FORM OF VOTING AGREEMENT
Exhibit 10
FORM OF VOTING AGREEMENT
April ________, 2005
NewAlliance Bancshares, Inc.
000 Xxxxxx
Xxxxxx
Xxx Xxxxx, Xxxxxxxxxxx 00000
Ladies and Gentlemen:
The undersigned is a director of Cornerstone Bancorp, Inc. (“CBI”) and is the beneficial holder of shares of common stock of CBI (“CBI Common Stock”).
CBI and NewAlliance Bancshares, Inc. (“NewAlliance”) are considering the execution of an Agreement and Plan of Merger (“Agreement”) contemplating the merger of CBI with and into NewAlliance, with NewAlliance as the surviving corporation of the merger (the “Merger”), and the merger of Cornerstone Bank (“Cornerstone”) with and into NewAlliance (“NAB”), with NAB as the surviving corporation (the “Bank Merger”), such execution being subject in the case of NewAlliance to the execution and delivery of this letter agreement (“Letter Agreement”). In consideration of the substantial expenses that NewAlliance will incur in connection with the transactions contemplated by the Agreement and in order to induce NewAlliance to execute the Agreement and to proceed to incur such expenses, the undersigned agrees and undertakes, in his or her capacity as a shareholder of CBI and not in his or her capacity as a director of CBI as follows:
1. The undersigned, while this Letter Agreement is in effect, shall vote or cause to be voted in favor of the Agreement and the Merger all of the shares of CBI Common Stock that the undersigned shall be entitled to so vote, whether such shares are beneficially owned by the undersigned on the date of this Letter Agreement or are subsequently acquired, whether pursuant to the exercise of stock options or otherwise (the “Subject Shares”), at the special meeting of CBI’s shareholders to be called and held following the date hereof, to consider the Agreement, the Merger and the Bank Merger (the “Special Meeting”). The undersigned shall not sell, pledge, transfer or otherwise dispose of any Subject Shares, provided, however, the undersigned may pledge Subject Shares acquired hereafter in order to secure indebtedness to a financial institution incurred by the undersigned to finance the exercise price of Options to acquire such Subject Shares. The Subject Shares owned by the undersigned as of the date of this Letter Agreement are identified on Annex I.

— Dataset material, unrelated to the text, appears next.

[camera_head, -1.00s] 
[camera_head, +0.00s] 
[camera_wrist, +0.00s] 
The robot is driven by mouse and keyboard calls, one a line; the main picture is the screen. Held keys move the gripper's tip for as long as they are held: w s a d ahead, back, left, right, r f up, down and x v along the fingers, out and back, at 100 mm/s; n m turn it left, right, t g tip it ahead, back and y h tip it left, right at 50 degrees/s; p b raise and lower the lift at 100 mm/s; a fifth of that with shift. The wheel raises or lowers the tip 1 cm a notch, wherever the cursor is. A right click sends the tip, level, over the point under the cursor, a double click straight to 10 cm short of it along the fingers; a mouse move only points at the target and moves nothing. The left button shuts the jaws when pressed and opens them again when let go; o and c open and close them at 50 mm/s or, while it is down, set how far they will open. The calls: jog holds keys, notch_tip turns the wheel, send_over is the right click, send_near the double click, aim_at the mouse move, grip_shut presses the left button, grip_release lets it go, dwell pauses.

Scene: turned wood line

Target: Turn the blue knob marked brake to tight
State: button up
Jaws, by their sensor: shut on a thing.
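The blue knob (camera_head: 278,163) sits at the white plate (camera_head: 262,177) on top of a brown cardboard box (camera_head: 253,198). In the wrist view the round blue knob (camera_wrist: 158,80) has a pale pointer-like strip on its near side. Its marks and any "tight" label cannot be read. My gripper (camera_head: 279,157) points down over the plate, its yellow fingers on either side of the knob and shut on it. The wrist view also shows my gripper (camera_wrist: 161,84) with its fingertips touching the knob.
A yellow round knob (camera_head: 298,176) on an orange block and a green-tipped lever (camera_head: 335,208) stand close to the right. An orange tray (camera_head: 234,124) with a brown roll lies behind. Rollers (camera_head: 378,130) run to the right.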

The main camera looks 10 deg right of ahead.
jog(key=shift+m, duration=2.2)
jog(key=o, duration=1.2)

2. At any meeting of shareholders of the CBI, however called, or at any adjournment thereof, or in any other circumstances in which the undersigned is entitled to vote, consent or give any other approval, except as otherwise agreed to in writing in advance by NewAlliance, the undersigned shall vote or cause to be voted the Subject Shares against the following actions:
(i) any action or agreement that would result in a breach in any material respect of any covenant, representation or warranty or any other obligation or agreement of CBI or Cornerstone under the Agreement or of the undersigned hereunder; or
(ii) any action or agreement that could reasonably be expected to impede, interfere with, delay, postpone or attempt to discourage the Merger or the Bank Merger, including, but not limited to: (A) the adoption by CBI of any proposal or offer with respect to any of the following (other than the transactions contemplated by the Agreement) involving CBI or any CBI Subsidiaries: (i) any merger, consolidation, share exchange, business combination or other similar transaction; (ii) any sale, lease, exchange, mortgage, pledge, transfer or other disposition of 25% or more of its consolidated assets in a single transaction or series of transactions; or (iii) any tender offer or exchange offer for 25% or more of the outstanding shares of its capital stock or the filing of a registration statement under the Securities Act in connection therewith; or (B) after the Agreement and Merger have been approved by the shareholders of CBI, any action to abandon the Agreement and Merger. The undersigned further agrees not to commit or agree to take any action inconsistent with the foregoing agreements.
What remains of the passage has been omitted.